* **SUPPLIED INFORMATION**:

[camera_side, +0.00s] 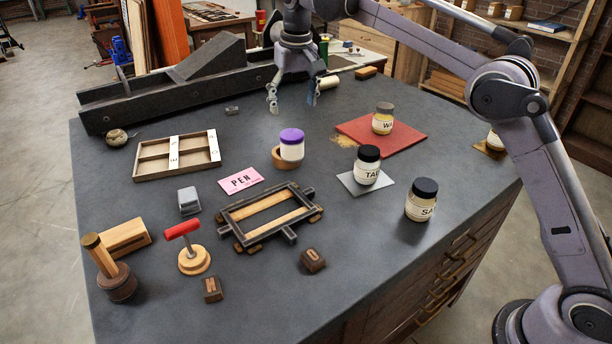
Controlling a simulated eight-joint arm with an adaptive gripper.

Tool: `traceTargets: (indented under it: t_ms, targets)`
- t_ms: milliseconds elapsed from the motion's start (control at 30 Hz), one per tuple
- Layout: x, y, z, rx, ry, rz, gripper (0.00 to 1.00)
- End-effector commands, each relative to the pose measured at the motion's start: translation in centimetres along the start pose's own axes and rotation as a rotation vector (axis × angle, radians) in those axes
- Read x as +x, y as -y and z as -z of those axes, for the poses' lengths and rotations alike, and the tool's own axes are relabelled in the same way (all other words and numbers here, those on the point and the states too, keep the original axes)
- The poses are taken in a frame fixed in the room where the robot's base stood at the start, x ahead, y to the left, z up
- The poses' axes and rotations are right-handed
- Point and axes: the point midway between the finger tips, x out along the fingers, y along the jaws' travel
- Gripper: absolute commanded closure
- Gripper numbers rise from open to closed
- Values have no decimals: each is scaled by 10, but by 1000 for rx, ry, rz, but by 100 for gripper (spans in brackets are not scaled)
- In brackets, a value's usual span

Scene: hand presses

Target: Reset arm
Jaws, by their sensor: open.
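My gripper (291,97) hangs open and empty over the far middle of the dark bench, fingers pointing down. It is apart from everything on the bench. My arm comes in from the right and reaches across the top of the picture. The jar with the purple lid (291,145) stands nearer the camera than the gripper, by a round wooden piece. The dark wooden frame (270,214) lies in the middle of the bench.
Labelled jars stand at right: one on the red mat (398,146), one on a grey square (346,182), one on bare bench (421,200). A divided tray (176,155), pink PEN card (240,180), red-handled press (187,248) and dark ramp (205,70) occupy the left.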

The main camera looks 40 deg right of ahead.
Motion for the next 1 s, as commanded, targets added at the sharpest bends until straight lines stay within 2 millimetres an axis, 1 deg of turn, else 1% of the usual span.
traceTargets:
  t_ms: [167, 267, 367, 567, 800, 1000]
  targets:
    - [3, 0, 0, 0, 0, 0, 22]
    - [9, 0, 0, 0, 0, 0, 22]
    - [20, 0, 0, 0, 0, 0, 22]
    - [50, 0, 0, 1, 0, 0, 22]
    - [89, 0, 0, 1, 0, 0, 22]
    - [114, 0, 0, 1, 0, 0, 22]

* **SHORT EXERCISE**:
Go back over the listing above and copy exactly the lines that begin at the line with "- End-effector commands, each" and stop after the line with "Target: Reset arm"; leave out every other line.

* **RESULT BELOW**:
- End-effector commands, each relative to the pose measured at the motion's start: translation in centimetres along the start pose's own axes and rotation as a rotation vector (axis × angle, radians) in those axes
- Read x as +x, y as -y and z as -z of those axes, for the poses' lengths and rotations alike, and the tool's own axes are relabelled in the same way (all other words and numbers here, those on the point and the states too, keep the original axes)
- The poses are taken in a frame fixed in the room where the robot's base stood at the start, x ahead, y to the left, z up
- The poses' axes and rotations are right-handed
- Point and axes: the point midway between the finger tips, x out along the fingers, y along the jaws' travel
- Gripper: absolute commanded closure
- Gripper numbers rise from open to closed
- Values have no decimals: each is scaled by 10, but by 1000 for rx, ry, rz, but by 100 for gripper (spans in brackets are not scaled)
- In brackets, a value's usual span

Scene: hand presses

Target: Reset arm

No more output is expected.